Goal – Wherever the string "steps" appears in a line, extract that line.

Supplied information –

--*--

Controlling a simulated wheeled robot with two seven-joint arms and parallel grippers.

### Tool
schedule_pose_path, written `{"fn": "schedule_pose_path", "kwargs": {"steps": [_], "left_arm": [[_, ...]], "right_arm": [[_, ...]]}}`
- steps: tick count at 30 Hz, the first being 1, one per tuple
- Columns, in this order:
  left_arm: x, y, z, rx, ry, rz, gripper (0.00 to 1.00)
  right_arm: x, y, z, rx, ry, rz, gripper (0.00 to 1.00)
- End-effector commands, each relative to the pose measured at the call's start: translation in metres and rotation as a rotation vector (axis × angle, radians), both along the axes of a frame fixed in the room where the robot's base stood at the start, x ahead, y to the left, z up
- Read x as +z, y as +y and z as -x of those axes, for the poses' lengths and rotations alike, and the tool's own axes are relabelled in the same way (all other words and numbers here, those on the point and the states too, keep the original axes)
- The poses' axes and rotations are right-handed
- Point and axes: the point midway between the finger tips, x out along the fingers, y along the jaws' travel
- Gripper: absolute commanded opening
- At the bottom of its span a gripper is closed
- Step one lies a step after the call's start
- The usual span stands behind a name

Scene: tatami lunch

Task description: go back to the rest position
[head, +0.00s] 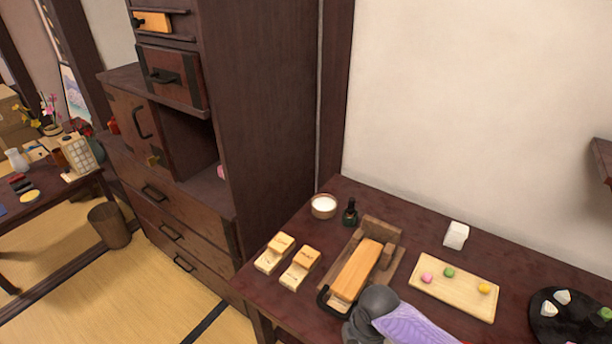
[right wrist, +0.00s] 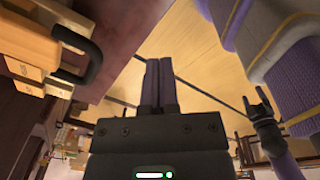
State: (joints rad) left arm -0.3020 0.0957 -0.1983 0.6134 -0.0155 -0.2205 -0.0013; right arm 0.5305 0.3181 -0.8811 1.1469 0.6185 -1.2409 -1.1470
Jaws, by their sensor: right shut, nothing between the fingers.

--*--

Problem solution –
schedule_pose_path, written `{"fn": "schedule_pose_path", "kwargs": {"steps": [_], "left_arm": [[_, ...]], "right_arm": [[_, ...]]}}`
- steps: tick count at 30 Hz, the first being 1, one per tuple

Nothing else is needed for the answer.